Biden Went to Kyiv Because There’s No Going Back

Biden Went to Kyiv Because There’s No Going Back

An American AWACs began patrolling the skies west of Ukraine last night; Kyiv was locked down this morning. Motorcades crisscrossed the city and rumors began to spread. But although it was clear someone important was about to arrive, the first photographs of President Biden—with President Zelensky, with air-raid sirens blaring, with St. Michaels’ square in the background—had exactly the impact they were intended to have: surprise, amazement, respect. He’s the American president. He made an unprecedented trip to a war zone, one where there are no U.S. troops to protect him. And, yes, he’s old. But he went anyway.

Biden’s visit took place on the eve of the first anniversary of the outbreak of the war, and on the eve of a major speech to be delivered by Russian President Vladimir Putin. But the visit was not just a blaze of one-upmanship, nor should it be understood as the beginning of some kind of mano a mano public relations battle between the two presidents. The White House says the planning began months ago, and the visit is actually part of a package, a group of statements designed to send a single message. The first part came in Vice President Harris’s speech at the Munich Security Conference last weekend, when she declared that “the United States has formally determined that Russia has committed crimes against humanity,” and that Russia will be held accountable for war crimes in Ukraine.  The next will be delivered in Warsaw, tomorrow: America will continue to stand by Poland and the rest of the NATO alliance, and no NATO territory will be left undefended.

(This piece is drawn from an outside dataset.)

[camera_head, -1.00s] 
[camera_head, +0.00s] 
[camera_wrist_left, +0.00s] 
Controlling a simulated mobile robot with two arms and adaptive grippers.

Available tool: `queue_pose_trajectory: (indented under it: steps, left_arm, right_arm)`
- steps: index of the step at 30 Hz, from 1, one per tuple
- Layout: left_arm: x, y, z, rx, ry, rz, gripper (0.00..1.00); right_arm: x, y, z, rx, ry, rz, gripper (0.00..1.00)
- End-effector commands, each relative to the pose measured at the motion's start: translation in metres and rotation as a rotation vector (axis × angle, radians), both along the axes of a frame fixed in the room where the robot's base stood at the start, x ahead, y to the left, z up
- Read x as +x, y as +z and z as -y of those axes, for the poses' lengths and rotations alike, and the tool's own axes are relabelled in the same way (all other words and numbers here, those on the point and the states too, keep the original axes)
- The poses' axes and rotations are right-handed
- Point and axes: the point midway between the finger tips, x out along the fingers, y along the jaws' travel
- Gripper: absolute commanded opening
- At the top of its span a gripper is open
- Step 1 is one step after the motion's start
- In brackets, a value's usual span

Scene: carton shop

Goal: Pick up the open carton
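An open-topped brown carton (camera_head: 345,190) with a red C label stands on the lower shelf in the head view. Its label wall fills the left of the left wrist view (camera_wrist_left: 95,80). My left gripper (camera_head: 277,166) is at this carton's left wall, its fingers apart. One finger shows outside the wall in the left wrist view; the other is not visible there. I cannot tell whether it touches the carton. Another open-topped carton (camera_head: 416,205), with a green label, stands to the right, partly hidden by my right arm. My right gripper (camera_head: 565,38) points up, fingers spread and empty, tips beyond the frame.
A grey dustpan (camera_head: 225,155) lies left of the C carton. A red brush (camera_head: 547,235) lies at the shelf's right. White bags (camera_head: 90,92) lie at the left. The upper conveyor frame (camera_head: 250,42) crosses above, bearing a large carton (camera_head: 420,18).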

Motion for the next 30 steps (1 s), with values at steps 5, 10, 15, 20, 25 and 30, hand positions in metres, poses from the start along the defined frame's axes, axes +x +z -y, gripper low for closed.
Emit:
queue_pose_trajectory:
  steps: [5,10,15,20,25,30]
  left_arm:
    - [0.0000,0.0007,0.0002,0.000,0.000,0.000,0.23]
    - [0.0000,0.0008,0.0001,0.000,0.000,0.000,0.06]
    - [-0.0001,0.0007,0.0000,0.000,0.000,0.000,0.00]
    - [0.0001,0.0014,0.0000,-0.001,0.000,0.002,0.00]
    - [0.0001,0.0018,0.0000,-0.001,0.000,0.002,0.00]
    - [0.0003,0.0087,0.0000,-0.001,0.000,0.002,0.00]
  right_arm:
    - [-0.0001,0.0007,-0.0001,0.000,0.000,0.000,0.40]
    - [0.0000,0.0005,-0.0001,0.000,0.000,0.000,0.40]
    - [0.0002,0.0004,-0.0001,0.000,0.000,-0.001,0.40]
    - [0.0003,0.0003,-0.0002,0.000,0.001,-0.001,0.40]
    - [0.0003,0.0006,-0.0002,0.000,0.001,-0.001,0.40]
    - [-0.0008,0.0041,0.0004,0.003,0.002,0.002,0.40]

The message today is about Ukraine itself: Despite a year of brutal war, Kyiv remains a free city, Ukraine remains a sovereign country—and this will not change. Jake Sullivan, the national-security adviser, put it like this during a press conference call from Kyiv: “The visit today was an effort to show, and not just tell, that we will continue to stand strong.”

These messages matter because Ukraine is now engaged in a war of attrition on several fronts. In the eastern part of the country, Ukraine and Russia are fighting an old-fashioned artillery battle. Russia sends waves of conscripts and convicts at the Ukrainian defenses, suffering huge losses and appearing not to care. The Ukrainians use up huge quantities of equipment and ammunition—one Ukrainian politician in Munich reminded me that they need a bullet for every Russian soldier—and, of course, take losses themselves.

But alongside that ground combat, a psychological war of attrition is unfolding as well. Putin thinks that he will win not through technological superiority, and not through better tactics or better-trained soldiers, but simply by outlasting a Western alliance that he still believes to be weak, divided, and easily undermined. He reckons that he has more people, more ammunition, and above all more time: that Russians can endure an infinite number of casualties, that Russians can survive an infinite amount of economic pain. Just in case they cannot, he will personally demonstrate his capacity for cruelty by locking down his society in extraordinary ways. In the city of Krasnodar, police recently arrested and handcuffed a couple in a restaurant, after an eavesdropper overheard them complaining about the war. The Sakharov Center, Moscow’s last remaining institution devoted to human rights, has just announced that it is being evicted from its state-owned buildings. Paranoia, suspicion, and fear have risen to new levels. Many expect a new mobilization, even an imminent closure of the borders.

This psychological war plays out elsewhere, too. Some Europeans, and indeed some Americans, have not yet adjusted their thinking to this Russian strategy. In Munich last weekend, it was clear that many haven’t yet accepted that the continent is really at war. The Estonian Prime minister, Kaja Kallas, told me she fears her colleagues secretly hope “that this problem will disappear by itself,” that the war will end before any deep changes have to be made, before their defense industries have to be altered. “Russia,” she said in a speech at the conference, “is hoping for just that, that we will get tired of our own initiatives, and in Russia, meanwhile, there is a lot of human resources and enterprises there work in three shifts.” Consciously or unconsciously, many still speak as if everything will soon return to normal, as if things will go back to the way they were. Defense industries have not yet switched to a different tempo. Defense industries have not yet raised their production to meet the new demands.

Biden’s visit to Kyiv is intended to offer a bracing contrast, and a different message: If the U.S. president is willing to take this personal risk, if the U.S. government is willing to invest this effort, then time is not on Russia’s side after all. He is putting everyone on notice, including the defense ministries and the defense industries, that the paradigm has shifted and the story has changed. The old “normal” is not coming back.